Gerhard Richters Birkenau Cycles (2014) © SPK / photothek.net / Xander Heinl/ © Gerhard Richter 2021.
Gerhard Richters Birkenau Cycles (2014). Photo ©SPK/photothek.net/Xander Heinl/©Gerhard Richter 2021.

The celebrated artist Gerhard Richter and members of the Prussian Cultural Heritage Foundation met in Cologne today to sign a major long-term loan agreement that will provide the Nationalgalerie in Berlin with a formidable collection of 100 artworks by the 89-year-old painter.

The works are destined for a dedicated gallery within the German capital’s Museum of the 20th Century, which is currently under construction and expected to be ready in 2026. Before the new museum opens, Richter’s works will be on view from 2023 at the Neue Nationalgalerie, the landmark Mies van der Rohe-designed building next door, which recently underwent a major renovation by David Chipperfield.

The collection includes 40 paintings and 60 overpainted photographs by Richter. Highlights include his 1989 Besetztes Haus, a grainy black and white picture of a squatters’ house, as well as color-coated glass works like Spiegel, grau (Mirror, Grey) from 1991 and later painting series like 4,900 Colors from 2007. His horizontally stretched striped colorfield painting Strip from 2013 is also in the bundle.

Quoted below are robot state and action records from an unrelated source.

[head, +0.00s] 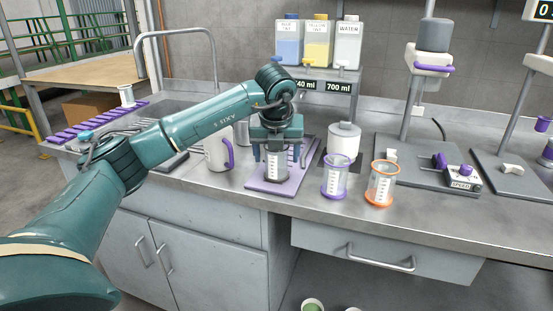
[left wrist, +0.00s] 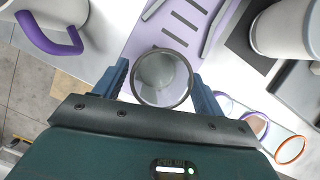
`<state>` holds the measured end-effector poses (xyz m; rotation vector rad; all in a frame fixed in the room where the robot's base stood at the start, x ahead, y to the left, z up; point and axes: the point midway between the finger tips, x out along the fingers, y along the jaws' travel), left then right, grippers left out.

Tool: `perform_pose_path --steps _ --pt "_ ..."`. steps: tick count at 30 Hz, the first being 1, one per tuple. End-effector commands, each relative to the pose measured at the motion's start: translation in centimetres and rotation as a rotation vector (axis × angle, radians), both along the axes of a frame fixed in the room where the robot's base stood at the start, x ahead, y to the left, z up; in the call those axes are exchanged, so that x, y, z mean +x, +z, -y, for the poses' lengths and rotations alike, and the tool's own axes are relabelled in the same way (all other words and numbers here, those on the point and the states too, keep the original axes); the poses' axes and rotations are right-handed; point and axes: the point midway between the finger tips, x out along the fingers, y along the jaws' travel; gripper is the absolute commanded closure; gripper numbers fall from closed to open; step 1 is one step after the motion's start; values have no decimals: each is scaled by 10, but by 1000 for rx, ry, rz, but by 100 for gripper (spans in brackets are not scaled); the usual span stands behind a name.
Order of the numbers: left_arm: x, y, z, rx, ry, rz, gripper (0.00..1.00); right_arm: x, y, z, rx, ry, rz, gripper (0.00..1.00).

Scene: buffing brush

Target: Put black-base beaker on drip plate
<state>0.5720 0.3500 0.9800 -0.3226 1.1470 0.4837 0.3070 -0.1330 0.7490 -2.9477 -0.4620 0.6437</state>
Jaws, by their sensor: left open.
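The black-base beaker (head: 275,168) stands upright, seemingly on the front part of the purple drip plate (head: 256,186). My left gripper (head: 278,157) is above it, pointing down, with one finger on each side of the beaker. The left wrist view shows the beaker's round rim (left wrist: 162,78) between the open fingers (left wrist: 160,74), with a gap visible on at least one side. The slotted drip plate (left wrist: 150,28) extends behind it. Part of the beaker's top is hidden by the gripper in the head view. My right gripper is not in view.
A white mug with purple handle (head: 217,152) stands left of the plate. A purple-ringed beaker (head: 334,178) and an orange-ringed beaker (head: 381,184) stand to the right. A white container (head: 343,143) is behind them. Stirrer stands (head: 424,160) occupy the right.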

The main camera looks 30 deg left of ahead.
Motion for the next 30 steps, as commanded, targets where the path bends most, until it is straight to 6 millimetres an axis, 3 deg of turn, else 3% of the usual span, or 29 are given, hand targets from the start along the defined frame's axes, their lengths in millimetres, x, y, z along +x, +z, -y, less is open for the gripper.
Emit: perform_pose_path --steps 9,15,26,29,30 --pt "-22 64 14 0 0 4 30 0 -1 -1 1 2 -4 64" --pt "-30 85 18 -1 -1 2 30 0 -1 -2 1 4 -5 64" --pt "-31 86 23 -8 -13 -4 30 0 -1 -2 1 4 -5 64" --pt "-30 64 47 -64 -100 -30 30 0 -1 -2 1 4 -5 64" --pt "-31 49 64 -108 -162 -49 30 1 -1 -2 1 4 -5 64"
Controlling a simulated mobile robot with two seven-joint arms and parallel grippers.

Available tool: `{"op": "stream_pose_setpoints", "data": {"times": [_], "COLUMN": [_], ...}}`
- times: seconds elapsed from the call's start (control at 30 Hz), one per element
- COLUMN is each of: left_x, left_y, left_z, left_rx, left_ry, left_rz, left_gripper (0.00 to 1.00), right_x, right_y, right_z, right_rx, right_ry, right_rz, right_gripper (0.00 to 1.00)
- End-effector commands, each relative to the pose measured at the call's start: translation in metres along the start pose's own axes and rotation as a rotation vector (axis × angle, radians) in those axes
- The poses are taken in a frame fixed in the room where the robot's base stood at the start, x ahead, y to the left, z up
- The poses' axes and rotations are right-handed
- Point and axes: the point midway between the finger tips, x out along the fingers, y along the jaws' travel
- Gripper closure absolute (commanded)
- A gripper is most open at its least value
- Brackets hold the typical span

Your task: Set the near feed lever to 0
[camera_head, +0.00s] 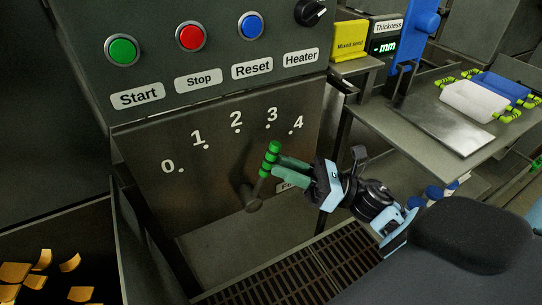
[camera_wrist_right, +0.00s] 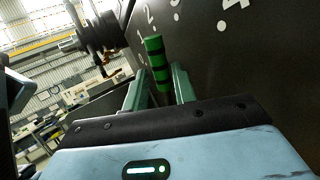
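The near feed lever has a green, black-banded handle (camera_head: 272,157) on a grey pivot (camera_head: 251,199), low on the machine's front panel. It points up and slightly right, roughly toward the 3 and 4 marks; its exact setting is hard to tell. The 0 mark (camera_head: 168,167) is at the left end of the arc. My right gripper (camera_head: 279,167) reaches in from the right, its green fingers at the handle. In the right wrist view the handle (camera_wrist_right: 157,62) stands between the two fingers, which are apart with gaps beside it. My left gripper is not in view.
Above the dial are the Start (camera_head: 122,50), Stop (camera_head: 191,37) and Reset (camera_head: 251,26) buttons and the Heater knob (camera_head: 311,12). A floor grate (camera_head: 300,275) lies below. Yellowish pieces lie lower left.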

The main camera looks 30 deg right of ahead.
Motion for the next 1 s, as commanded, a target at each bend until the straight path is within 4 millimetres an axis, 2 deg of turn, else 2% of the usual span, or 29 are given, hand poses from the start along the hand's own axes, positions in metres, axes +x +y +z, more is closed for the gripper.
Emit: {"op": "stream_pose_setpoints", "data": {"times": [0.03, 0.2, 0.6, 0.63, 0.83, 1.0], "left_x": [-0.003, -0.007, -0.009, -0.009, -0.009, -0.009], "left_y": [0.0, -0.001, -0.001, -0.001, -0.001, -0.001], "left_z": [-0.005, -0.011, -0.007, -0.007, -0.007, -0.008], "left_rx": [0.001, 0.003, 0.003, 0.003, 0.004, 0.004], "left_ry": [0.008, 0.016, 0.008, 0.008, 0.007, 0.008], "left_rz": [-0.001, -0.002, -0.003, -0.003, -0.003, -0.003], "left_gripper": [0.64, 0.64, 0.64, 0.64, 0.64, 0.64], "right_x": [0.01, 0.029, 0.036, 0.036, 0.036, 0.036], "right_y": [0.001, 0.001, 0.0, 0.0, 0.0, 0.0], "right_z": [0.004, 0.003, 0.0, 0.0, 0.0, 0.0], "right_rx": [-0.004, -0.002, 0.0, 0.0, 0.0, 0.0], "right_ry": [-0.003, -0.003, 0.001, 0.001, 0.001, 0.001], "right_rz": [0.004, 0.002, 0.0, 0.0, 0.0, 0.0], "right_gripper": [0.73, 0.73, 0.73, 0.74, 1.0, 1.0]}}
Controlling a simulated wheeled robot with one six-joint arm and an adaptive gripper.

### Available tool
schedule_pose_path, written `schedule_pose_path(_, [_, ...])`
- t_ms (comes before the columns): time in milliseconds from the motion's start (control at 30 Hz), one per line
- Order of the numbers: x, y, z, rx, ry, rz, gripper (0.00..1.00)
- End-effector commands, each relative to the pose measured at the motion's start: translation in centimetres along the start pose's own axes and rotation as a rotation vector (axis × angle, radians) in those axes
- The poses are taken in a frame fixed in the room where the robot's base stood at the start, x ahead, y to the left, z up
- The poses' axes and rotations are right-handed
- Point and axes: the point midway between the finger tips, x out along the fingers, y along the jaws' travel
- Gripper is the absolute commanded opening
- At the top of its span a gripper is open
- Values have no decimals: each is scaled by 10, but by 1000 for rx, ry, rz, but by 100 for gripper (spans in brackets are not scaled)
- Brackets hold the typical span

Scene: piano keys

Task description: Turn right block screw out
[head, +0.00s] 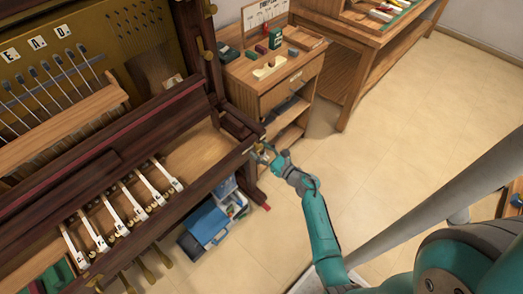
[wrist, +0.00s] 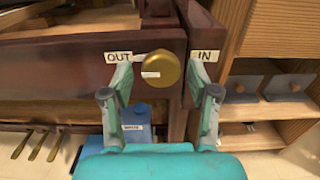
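My gripper (wrist: 160,82) is open, one finger on each side of the knob, with visible gaps between fingers and knob. In the head view, my gripper (head: 264,153) is at the right end of the piano's front rail, where the knob is small and mostly hidden.
The piano (head: 110,165) with several exposed white keys fills the left. A blue toolbox (head: 208,224) stands on the floor under the piano front. A wooden cabinet (head: 262,88) stands behind my gripper.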

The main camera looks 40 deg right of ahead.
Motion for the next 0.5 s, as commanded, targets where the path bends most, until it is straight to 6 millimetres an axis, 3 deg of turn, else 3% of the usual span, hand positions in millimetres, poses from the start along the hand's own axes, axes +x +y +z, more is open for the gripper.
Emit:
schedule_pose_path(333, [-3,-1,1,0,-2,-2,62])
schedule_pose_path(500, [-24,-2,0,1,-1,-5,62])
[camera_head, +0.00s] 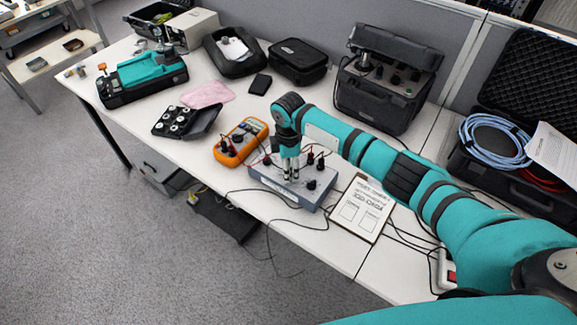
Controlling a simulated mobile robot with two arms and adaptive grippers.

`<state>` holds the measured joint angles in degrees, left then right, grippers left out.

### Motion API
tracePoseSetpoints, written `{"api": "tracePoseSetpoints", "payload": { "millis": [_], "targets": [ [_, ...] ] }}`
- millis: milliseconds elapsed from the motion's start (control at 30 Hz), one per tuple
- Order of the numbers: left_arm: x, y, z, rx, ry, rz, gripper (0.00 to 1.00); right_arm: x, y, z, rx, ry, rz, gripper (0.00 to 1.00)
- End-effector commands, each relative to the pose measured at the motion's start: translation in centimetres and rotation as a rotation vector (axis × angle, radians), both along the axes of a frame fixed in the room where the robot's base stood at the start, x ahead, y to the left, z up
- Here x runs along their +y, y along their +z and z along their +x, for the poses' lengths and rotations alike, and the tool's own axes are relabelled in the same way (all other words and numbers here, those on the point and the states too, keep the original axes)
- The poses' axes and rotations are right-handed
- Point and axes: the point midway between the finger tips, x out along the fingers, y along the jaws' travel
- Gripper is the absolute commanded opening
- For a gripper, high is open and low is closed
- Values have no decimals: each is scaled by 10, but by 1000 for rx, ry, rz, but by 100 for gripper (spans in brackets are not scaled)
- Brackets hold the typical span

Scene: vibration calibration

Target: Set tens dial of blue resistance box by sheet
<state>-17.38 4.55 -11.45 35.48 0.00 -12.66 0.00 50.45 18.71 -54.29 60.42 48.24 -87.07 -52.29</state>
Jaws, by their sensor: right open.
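The blue resistance box (316,201) sits near the front edge of the white table, with black dials and plugged-in leads on its top. One dial (311,185) shows clear of the gripper at its front right. My right gripper (291,177) points down over the left-middle of the box top, open, its narrow fingers close to the panel. The fingers hide part of the panel, and I cannot tell whether they touch a dial. The sheet (362,208) lies on a brown clipboard just right of the box; its writing is too small to read. My left gripper is not in view.
An orange multimeter (241,141) stands left of the box, with black cables around. An open black case (387,100) is behind my right arm. A black case with blue cable (495,141) is at the right. A small black tray (186,121) lies further left.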

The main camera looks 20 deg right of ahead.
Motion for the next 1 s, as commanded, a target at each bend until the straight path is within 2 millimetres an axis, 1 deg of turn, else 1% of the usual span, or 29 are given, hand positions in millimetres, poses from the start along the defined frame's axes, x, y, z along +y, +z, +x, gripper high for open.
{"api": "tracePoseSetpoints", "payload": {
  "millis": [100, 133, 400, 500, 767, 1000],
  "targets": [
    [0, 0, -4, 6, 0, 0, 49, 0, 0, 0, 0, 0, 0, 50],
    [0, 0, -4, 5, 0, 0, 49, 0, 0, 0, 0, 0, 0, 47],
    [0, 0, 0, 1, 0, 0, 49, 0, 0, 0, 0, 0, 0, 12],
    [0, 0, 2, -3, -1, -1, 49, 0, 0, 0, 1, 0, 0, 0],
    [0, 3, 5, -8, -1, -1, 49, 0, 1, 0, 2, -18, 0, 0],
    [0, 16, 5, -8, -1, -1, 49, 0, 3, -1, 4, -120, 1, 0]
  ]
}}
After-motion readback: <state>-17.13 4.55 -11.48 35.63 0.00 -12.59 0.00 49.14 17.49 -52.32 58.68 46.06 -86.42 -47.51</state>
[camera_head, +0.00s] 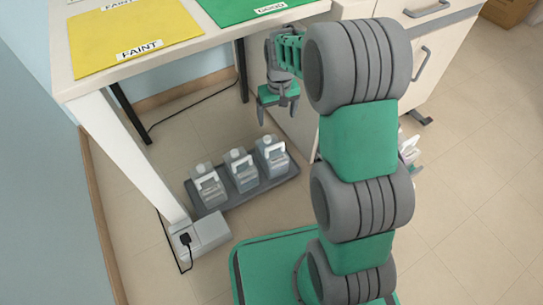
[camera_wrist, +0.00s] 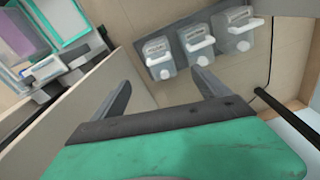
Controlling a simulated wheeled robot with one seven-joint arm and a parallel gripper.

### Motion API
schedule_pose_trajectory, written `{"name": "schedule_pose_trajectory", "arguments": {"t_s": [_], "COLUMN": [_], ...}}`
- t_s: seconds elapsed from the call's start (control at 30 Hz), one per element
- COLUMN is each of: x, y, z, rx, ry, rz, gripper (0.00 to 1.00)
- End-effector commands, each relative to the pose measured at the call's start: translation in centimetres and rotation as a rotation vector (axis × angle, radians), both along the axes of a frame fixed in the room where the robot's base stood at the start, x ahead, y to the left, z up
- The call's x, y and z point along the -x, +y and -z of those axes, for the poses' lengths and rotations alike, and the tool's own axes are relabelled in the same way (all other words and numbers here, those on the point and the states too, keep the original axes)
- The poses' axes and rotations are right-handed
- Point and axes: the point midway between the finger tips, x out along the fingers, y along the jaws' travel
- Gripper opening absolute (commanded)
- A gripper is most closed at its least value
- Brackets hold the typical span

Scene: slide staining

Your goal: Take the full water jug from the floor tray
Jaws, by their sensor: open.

Grauer Spiegel (2019). © Gerhard Richter 2021.

But the most anticipated work in the loan is the four-part Birkenau cycle, one of Richter’s most important painting series reflecting on the atrocities of the Holocaust. Richter has said that the abstract works, which are based on documentation from the Birkenau concentration camp, must never go to market.

It is a delightful award that these works will find their home in Berlin,” Richter said.

The works will initially be on view on the walls of the Graphics Cabinet of the Neue Nationalgalerie before they move to the planned €450 million ($521 million) Museum of the 20th Century being designed by Herzog & de Meuron. It will be located at the Berlin Kulturforum alongside the Gemäldegalerie, the Neue Nationalgalerie, and the Museum of Decorative Arts.

“Gerhard Richter’s works belong in this city,” said Hermann Parzinger, president of the Prussian Cultural Heritage Foundation, which oversees both museums. “It is an incentive for us to make the Berlin Kulturforum a place where the art of the 20th-century can not only be viewed, but where it stimulates and can irritate and trigger debates that always open up new perspectives.”

Joachim Jäger, managing director of the Nationalgalerie and interim head of the Neue Nationalgalerie—until Klaus Biesenbach takes over in January 2022—called the bundle of Richter works “a sensation.” He added that “hardly any other artist has shaped the development of recent art history as much as Gerhard Richter.”